DATA EXCERPT:
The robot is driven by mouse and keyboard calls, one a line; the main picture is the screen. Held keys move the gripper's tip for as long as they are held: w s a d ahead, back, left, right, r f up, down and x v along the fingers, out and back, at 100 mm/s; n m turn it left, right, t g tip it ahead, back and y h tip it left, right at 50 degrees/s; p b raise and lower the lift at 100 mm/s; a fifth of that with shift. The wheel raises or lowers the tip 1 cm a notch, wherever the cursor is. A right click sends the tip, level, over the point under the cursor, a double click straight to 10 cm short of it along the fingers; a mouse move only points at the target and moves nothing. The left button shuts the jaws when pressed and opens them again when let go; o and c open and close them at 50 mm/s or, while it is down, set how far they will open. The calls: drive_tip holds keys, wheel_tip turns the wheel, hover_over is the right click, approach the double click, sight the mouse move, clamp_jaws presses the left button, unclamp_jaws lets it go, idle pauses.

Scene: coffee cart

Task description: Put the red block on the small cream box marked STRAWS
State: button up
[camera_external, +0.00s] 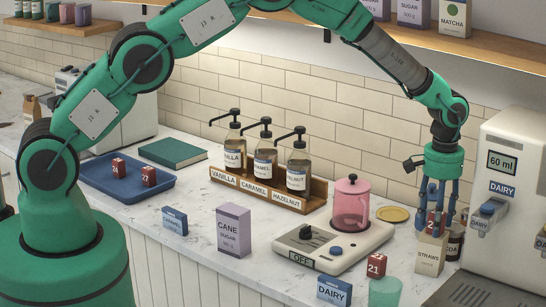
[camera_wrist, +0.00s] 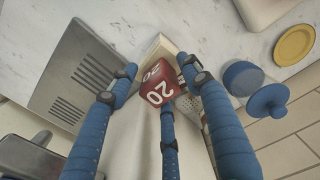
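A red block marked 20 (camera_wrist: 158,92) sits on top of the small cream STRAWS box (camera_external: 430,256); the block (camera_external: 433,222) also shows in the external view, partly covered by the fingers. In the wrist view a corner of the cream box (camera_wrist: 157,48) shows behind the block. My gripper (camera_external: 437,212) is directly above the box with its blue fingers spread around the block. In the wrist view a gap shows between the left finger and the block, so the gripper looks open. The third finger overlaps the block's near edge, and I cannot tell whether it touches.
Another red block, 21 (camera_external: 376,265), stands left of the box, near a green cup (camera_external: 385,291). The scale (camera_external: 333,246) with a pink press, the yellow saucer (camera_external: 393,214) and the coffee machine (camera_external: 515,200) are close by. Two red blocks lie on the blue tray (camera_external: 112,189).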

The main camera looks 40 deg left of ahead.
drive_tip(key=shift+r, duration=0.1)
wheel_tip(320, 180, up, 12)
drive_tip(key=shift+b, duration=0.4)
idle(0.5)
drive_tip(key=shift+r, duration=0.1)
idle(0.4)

THE REQUEST:
Copy every line of the data exactly as written, excluding the pictures.

IN RESPONSE:
The robot is driven by mouse and keyboard calls, one a line; the main picture is the screen. Held keys move the gripper's tip for as long as they are held: w s a d ahead, back, left, right, r f up, down and x v along the fingers, out and back, at 100 mm/s; n m turn it left, right, t g tip it ahead, back and y h tip it left, right at 50 degrees/s; p b raise and lower the lift at 100 mm/s; a fifth of that with shift. The wheel raises or lowers the tip 1 cm a notch, wherever the cursor is. A right click sends the tip, level, over the point under the cursor, a double click straight to 10 cm short of it along the fingers; a mouse move only points at the target and moves nothing. The left button shuts the jaws when pressed and opens them again when let go; o and c open and close them at 50 mm/s or, while it is down, set how far they will open. The calls: drive_tip holds keys, wheel_tip turns the wheel, hover_over is the right click, approach the double click, sight the mouse move, clamp_jaws presses the left button, unclamp_jaws lets it go, idle pauses.

Scene: coffee cart

Task description: Put the red block on the small cream box marked STRAWS
State: button up
[camera_external, +0.00s] 
[camera_wrist, +0.00s] 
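A red block marked 20 (camera_wrist: 158,92) sits on top of the small cream STRAWS box (camera_external: 430,256); the block (camera_external: 433,222) also shows in the external view, partly covered by the fingers. In the wrist view a corner of the cream box (camera_wrist: 157,48) shows behind the block. My gripper (camera_external: 437,212) is directly above the box with its blue fingers spread around the block. In the wrist view a gap shows between the left finger and the block, so the gripper looks open. The third finger overlaps the block's near edge, and I cannot tell whether it touches.
Another red block, 21 (camera_external: 376,265), stands left of the box, near a green cup (camera_external: 385,291). The scale (camera_external: 333,246) with a pink press, the yellow saucer (camera_external: 393,214) and the coffee machine (camera_external: 515,200) are close by. Two red blocks lie on the blue tray (camera_external: 112,189).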

The main camera looks 40 deg left of ahead.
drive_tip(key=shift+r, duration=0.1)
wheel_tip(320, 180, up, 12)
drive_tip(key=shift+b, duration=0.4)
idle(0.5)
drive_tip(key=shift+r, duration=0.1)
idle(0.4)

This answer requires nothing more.